**WHAT IS ASKED:**
Without including the pictures, copy out every line below.

**Robot trajectory data:**
▼

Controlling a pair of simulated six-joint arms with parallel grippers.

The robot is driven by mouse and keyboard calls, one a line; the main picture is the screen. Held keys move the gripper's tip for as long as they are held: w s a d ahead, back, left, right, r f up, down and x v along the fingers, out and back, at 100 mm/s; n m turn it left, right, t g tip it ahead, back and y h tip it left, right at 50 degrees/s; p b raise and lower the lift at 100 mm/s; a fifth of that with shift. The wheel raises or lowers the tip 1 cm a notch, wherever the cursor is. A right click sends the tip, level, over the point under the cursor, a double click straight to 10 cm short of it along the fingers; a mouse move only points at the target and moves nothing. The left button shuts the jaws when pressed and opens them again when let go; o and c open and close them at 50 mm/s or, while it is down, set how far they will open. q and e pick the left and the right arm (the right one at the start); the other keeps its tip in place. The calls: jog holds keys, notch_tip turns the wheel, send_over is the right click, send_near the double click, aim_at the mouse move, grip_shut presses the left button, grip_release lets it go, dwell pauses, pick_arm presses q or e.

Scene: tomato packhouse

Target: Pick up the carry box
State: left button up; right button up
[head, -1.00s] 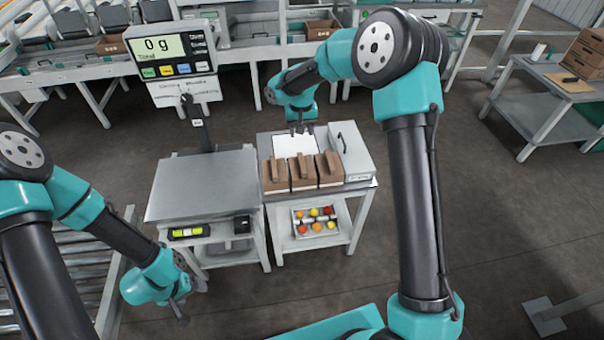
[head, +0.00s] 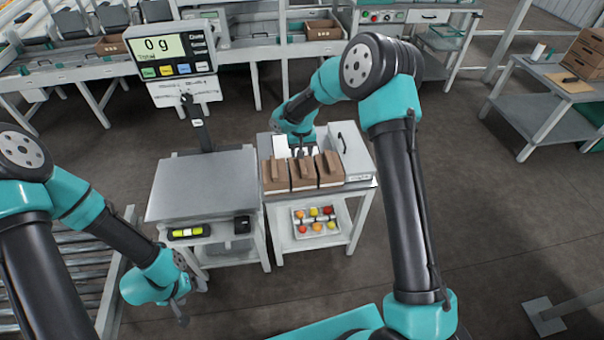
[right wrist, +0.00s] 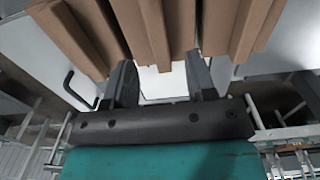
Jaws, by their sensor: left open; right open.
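Three brown carry boxes with raised handles stand in a row on the small table: left (head: 275,187), middle (head: 303,184) and right (head: 330,179). In the right wrist view, brown box parts (right wrist: 155,35) fill the top, just beyond the fingers. My right gripper (head: 301,152) is open, at the far side of the row, near the middle box. Its two spread fingers show in the right wrist view (right wrist: 162,78) with nothing held between them. My left gripper (head: 183,303) is open and empty at lower left, far from the boxes.
A white sheet (head: 281,146) lies behind the boxes, and a grey case with a black handle (head: 352,158) stands to their right. A scale platform (head: 203,182) with a 0 g display (head: 160,47) is left. A tray of tomatoes (head: 315,232) sits on the lower shelf.

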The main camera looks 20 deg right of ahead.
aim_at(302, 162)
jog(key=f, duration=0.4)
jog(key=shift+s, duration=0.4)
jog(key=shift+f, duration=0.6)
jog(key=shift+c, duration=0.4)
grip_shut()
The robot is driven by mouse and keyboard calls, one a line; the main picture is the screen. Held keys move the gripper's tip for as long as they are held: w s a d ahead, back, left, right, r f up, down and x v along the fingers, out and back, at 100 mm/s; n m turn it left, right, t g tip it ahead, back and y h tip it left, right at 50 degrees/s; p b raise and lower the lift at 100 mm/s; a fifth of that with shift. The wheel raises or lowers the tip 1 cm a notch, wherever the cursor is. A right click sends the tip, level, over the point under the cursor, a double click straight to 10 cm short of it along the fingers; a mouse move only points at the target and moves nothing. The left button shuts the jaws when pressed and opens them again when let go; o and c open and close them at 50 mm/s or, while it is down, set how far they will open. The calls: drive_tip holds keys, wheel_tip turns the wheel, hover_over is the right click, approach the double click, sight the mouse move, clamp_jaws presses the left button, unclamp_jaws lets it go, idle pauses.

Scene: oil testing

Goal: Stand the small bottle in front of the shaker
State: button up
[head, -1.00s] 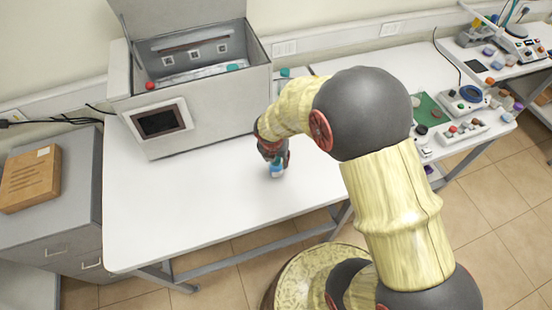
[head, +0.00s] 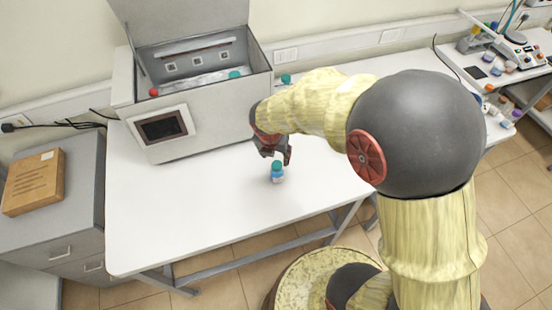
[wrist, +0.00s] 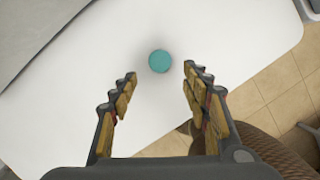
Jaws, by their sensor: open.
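A small bottle (head: 277,172) with a teal cap and a blue and white body stands upright on the white table, in front of and to the right of the shaker. The shaker (head: 205,134) is a grey box with its lid raised and a dark screen on its front. My gripper (head: 275,158) is open and empty, above and just behind the bottle in the head view. In the wrist view the bottle's teal cap (wrist: 160,61) lies beyond the fingertips, midway between the open fingers (wrist: 160,72), with nothing touching it.
Another teal-capped bottle (head: 286,79) is by the shaker's back right corner. A red cap (head: 154,92) and a teal cap (head: 234,75) show inside the shaker. The white table (head: 160,225) is clear at the front left. A cardboard box (head: 33,181) sits on the grey cabinet at left.

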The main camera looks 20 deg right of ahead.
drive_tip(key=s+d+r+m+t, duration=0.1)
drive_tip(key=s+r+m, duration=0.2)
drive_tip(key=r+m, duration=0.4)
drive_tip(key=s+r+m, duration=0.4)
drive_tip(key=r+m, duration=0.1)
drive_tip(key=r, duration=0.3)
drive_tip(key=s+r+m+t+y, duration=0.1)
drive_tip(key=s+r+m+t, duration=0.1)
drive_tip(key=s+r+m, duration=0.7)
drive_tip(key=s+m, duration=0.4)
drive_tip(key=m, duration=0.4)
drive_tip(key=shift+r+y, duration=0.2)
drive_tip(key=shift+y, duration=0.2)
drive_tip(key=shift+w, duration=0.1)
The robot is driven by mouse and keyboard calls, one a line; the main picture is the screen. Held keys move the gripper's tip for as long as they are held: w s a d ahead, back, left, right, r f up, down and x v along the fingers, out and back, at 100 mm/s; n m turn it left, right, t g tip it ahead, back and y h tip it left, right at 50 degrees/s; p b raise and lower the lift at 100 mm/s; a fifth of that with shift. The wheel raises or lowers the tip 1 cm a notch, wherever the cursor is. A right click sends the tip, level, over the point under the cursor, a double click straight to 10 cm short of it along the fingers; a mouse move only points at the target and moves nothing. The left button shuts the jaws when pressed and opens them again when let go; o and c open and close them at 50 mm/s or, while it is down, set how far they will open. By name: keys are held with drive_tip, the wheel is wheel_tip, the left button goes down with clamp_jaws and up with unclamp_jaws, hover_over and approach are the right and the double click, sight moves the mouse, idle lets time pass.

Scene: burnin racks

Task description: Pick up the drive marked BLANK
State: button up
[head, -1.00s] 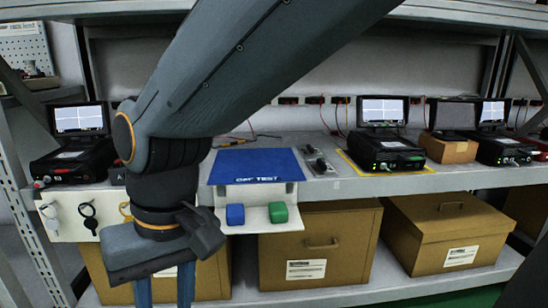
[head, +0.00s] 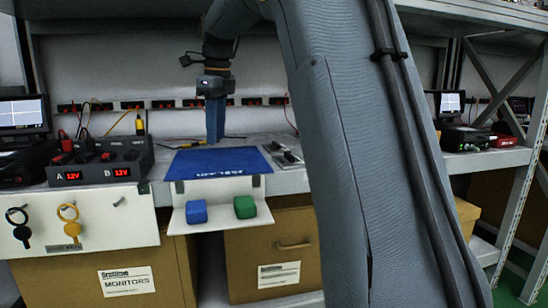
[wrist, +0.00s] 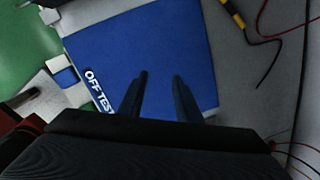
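No drive with a readable BLANK mark shows in either view. My gripper (head: 215,138) points down near the back edge of the blue mat (head: 220,162). In the wrist view my gripper (wrist: 160,75) has its two fingers apart over the mat (wrist: 140,45), with nothing between them. The mat carries white lettering that reads OFF TEST in the wrist view. Its height above the mat is hard to tell. A blue block (head: 196,212) and a green block (head: 245,207) sit on a white ledge at the bench front.
A black power unit (head: 97,165) with two red 12V displays stands left of the mat. Small dark parts (head: 286,155) lie right of it. Keys hang on a white panel (head: 110,222). Loose cables (wrist: 262,38) lie beside the mat. Cardboard boxes (head: 270,245) fill the lower shelf.

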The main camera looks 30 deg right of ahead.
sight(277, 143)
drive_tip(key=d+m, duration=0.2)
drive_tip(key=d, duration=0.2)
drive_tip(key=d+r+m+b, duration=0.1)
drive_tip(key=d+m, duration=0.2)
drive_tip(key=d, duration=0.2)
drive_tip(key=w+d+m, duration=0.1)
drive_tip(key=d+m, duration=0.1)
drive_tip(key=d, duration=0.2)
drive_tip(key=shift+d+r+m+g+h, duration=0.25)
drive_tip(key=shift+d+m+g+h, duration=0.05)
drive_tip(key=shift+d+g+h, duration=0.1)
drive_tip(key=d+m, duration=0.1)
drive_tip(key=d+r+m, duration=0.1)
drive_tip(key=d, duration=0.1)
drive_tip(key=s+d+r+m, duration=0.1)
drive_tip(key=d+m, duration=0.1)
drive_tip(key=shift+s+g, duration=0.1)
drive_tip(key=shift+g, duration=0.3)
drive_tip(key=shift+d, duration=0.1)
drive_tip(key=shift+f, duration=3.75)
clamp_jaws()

▲

**PROBLEM SOLUTION:**
Controlling a pair of simulated six-joint arms with parallel grippers.

The robot is driven by mouse and keyboard calls, one a line; the main picture is the screen. Held keys move the gripper's tip for as long as they are held: w s a d ahead, back, left, right, r f up, down and x v along the fingers, out and back, at 100 mm/s; n m turn it left, right, t g tip it ahead, back and y h tip it left, right at 50 degrees/s; p b raise and lower the lift at 100 mm/s; a fifth of that with shift. The wheel raises or lowers the tip 1 cm a notch, wherever the cursor is. A right click sends the tip, level, over the point under the cursor, a double click straight to 10 cm short of it along the fingers; a mouse move only points at the target and moves nothing. The left button shuts the jaws when pressed and opens them again when let go; o and c open and close them at 50 mm/s or, while it is down, set how far they will open. q and e pick the left and the right arm (the right one at the start); the other keeps its tip in place. The calls: jog holds keys, notch_tip turns the wheel, send_over is the right click, send_near the double click, aim_at the mouse move, grip_shut presses the left button, grip_release lets it go, dwell pauses, pick_arm presses q or e.

Scene: tomato packhouse

Target: Pick up the carry box
State: left button up; right button up
[head, -1.00s] 
[head, +0.00s] 
[right wrist, +0.00s] 
Jaws, by their sensor: left open; right open.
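Three brown carry boxes with raised handles stand in a row on the small table: left (head: 275,187), middle (head: 303,184) and right (head: 330,179). In the right wrist view, brown box parts (right wrist: 155,35) fill the top, just beyond the fingers. My right gripper (head: 301,152) is open, at the far side of the row, near the middle box. Its two spread fingers show in the right wrist view (right wrist: 162,78) with nothing held between them. My left gripper (head: 183,303) is open and empty at lower left, far from the boxes.
A white sheet (head: 281,146) lies behind the boxes, and a grey case with a black handle (head: 352,158) stands to their right. A scale platform (head: 203,182) with a 0 g display (head: 160,47) is left. A tray of tomatoes (head: 315,232) sits on the lower shelf.

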The main camera looks 20 deg right of ahead.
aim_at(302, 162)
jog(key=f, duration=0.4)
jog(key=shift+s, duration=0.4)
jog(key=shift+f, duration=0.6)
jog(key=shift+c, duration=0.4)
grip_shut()
The robot is driven by mouse and keyboard calls, one a line; the main picture is the screen. Held keys move the gripper's tip for as long as they are held: w s a d ahead, back, left, right, r f up, down and x v along the fingers, out and back, at 100 mm/s; n m turn it left, right, t g tip it ahead, back and y h tip it left, right at 50 degrees/s; p b raise and lower the lift at 100 mm/s; a fifth of that with shift. The wheel raises or lowers the tip 1 cm a notch, wherever the cursor is. A right click sends the tip, level, over the point under the cursor, a double click straight to 10 cm short of it along the fingers; a mouse move only points at the target and moves nothing. The left button shuts the jaws when pressed and opens them again when let go; o and c open and close them at 50 mm/s or, while it is down, set how far they will open. The calls: drive_tip holds keys, wheel_tip turns the wheel, hover_over is the right click, approach the double click, sight the mouse move, clamp_jaws presses the left button, unclamp_jaws lets it go, idle pauses.

Scene: oil testing

Goal: Stand the small bottle in front of the shaker
State: button up
[head, -1.00s] 
[head, +0.00s] 
[wrist, +0.00s] 
Jaws, by their sensor: open.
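A small bottle (head: 277,172) with a teal cap and a blue and white body stands upright on the white table, in front of and to the right of the shaker. The shaker (head: 205,134) is a grey box with its lid raised and a dark screen on its front. My gripper (head: 275,158) is open and empty, above and just behind the bottle in the head view. In the wrist view the bottle's teal cap (wrist: 160,61) lies beyond the fingertips, midway between the open fingers (wrist: 160,72), with nothing touching it.
Another teal-capped bottle (head: 286,79) is by the shaker's back right corner. A red cap (head: 154,92) and a teal cap (head: 234,75) show inside the shaker. The white table (head: 160,225) is clear at the front left. A cardboard box (head: 33,181) sits on the grey cabinet at left.

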The main camera looks 20 deg right of ahead.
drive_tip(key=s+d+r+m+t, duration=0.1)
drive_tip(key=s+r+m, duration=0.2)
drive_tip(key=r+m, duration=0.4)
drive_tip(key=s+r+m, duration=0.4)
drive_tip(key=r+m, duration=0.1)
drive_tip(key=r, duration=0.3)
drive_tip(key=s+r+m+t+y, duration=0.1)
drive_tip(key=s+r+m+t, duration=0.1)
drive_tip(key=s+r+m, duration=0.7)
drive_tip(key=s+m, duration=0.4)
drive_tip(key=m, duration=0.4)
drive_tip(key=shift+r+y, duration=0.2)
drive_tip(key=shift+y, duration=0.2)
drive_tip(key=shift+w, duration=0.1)
The robot is driven by mouse and keyboard calls, one a line; the main picture is the screen. Held keys move the gripper's tip for as long as they are held: w s a d ahead, back, left, right, r f up, down and x v along the fingers, out and back, at 100 mm/s; n m turn it left, right, t g tip it ahead, back and y h tip it left, right at 50 degrees/s; p b raise and lower the lift at 100 mm/s; a fifth of that with shift. The wheel raises or lowers the tip 1 cm a notch, wherever the cursor is. A right click sends the tip, level, over the point under the cursor, a double click straight to 10 cm short of it along the fingers; a mouse move only points at the target and moves nothing. The left button shuts the jaws when pressed and opens them again when let go; o and c open and close them at 50 mm/s or, while it is down, set how far they will open. By name: keys are held with drive_tip, the wheel is wheel_tip, the left button goes down with clamp_jaws and up with unclamp_jaws, hover_over and approach are the right and the double click, sight moves the mouse, idle lets time pass.

Scene: burnin racks

Task description: Pick up the drive marked BLANK
State: button up
[head, -1.00s] 
[head, +0.00s] 
[wrist, +0.00s] 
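No drive with a readable BLANK mark shows in either view. My gripper (head: 215,138) points down near the back edge of the blue mat (head: 220,162). In the wrist view my gripper (wrist: 160,75) has its two fingers apart over the mat (wrist: 140,45), with nothing between them. The mat carries white lettering that reads OFF TEST in the wrist view. Its height above the mat is hard to tell. A blue block (head: 196,212) and a green block (head: 245,207) sit on a white ledge at the bench front.
A black power unit (head: 97,165) with two red 12V displays stands left of the mat. Small dark parts (head: 286,155) lie right of it. Keys hang on a white panel (head: 110,222). Loose cables (wrist: 262,38) lie beside the mat. Cardboard boxes (head: 270,245) fill the lower shelf.

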The main camera looks 30 deg right of ahead.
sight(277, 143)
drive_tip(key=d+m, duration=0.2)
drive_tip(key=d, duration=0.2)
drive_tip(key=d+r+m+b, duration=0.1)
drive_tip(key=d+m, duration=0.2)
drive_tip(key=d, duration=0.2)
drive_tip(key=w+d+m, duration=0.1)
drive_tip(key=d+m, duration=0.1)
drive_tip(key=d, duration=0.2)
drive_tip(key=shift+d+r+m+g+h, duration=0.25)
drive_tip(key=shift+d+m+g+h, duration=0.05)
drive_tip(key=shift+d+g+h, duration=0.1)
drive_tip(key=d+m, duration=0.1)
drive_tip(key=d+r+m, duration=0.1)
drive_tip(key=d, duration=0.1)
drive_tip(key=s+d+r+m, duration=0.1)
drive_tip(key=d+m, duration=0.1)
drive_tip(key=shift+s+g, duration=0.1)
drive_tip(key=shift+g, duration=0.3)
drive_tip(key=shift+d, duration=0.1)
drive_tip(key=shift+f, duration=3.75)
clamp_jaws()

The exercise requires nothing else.